Do Bowie restam cinzas. Resisti, prestei-me ao extravagante papel de senhor da alma que subitamente se perdeu e ficou sem rumo, até que o deixei ir. Teve de ser. Não é papel que me fique bem.

A vida prossegue, que é com quem diz: Príncipe morto, Rainha posta. Por um filme, regressei com a necessária firmeza a Laurie Anderson – e Heart of a Dog, o filme, é notável. Filme de proeza técnica / Filme de performance / Criação-tipo de Laurie A. Ainda mais: Síntese de uma vida já em perda pela perda de um animal de estimação, a morte da cadela de Laurie A. (pressuposto lógico porque budista, também perdição para este espectador específico e proveito da criativa em causa).

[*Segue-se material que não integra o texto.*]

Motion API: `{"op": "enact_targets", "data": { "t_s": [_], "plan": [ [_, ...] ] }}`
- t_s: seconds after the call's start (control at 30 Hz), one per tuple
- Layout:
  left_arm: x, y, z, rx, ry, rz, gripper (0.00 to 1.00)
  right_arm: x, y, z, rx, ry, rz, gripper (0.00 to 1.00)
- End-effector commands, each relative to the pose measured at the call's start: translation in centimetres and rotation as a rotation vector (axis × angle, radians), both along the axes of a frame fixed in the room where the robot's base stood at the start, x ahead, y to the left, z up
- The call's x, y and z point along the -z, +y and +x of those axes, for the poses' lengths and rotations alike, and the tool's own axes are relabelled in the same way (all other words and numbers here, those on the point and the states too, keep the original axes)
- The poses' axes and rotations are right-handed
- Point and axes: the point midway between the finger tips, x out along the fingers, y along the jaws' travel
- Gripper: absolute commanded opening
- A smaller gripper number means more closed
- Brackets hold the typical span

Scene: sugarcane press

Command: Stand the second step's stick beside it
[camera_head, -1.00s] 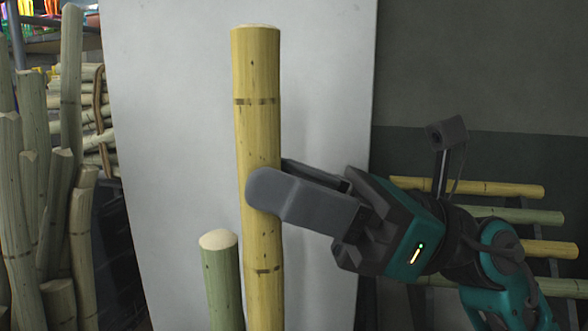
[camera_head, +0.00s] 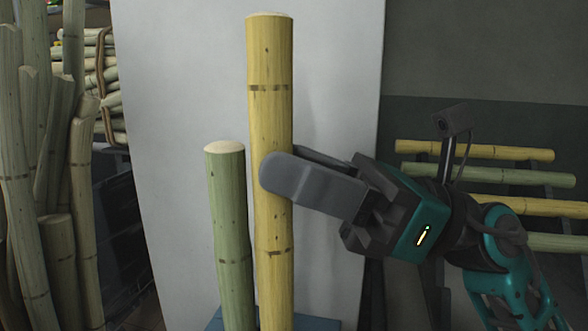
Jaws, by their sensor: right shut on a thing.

Laurie A. é e foi muito, mas nunca uma autora de canções em sentido estrito. Durante muito tempo (percebemos agora que durante demasiado tempo) ouvimos os seus álbuns como se assim fosse, entre o entusiasta e o analista, ou seja, construímos castelos sobre matéria não firme, examinámos reflexos sobre reflexos de espelhos côncavos com a minúcia do crítico. O planar no vácuo com sensação de queda que não permite cair para lado nenhum. E o que paira sem a possibilidade de queda move-se, caso se mova, sem a sensação de movimento. Por isso pouco lhe importa a velocidade. Porém não é assim para a distância, pelo menos na relação dinâmica com o espaço em volta, pois falamos de vácuo na perspectiva cosmológica.

Ver e escutar são indutores de compreensão, mesmo se da incompreensão, mesmo perante o vazio, mesmo se do que parece estar em falta no espaço imenso, e tendem a ser complementares, de modo que um filme de Laurie A. já se devia adivinhar como necessário para dar plenitude à sua obra. Se tal não sucedeu, então a culpa tem de recair no observador.

Heart of a Dog, filme-álbum-performance, epítome de um processo criativo único, pode ser resumido no seguinte: a percepção de uma área preenchida por ausência.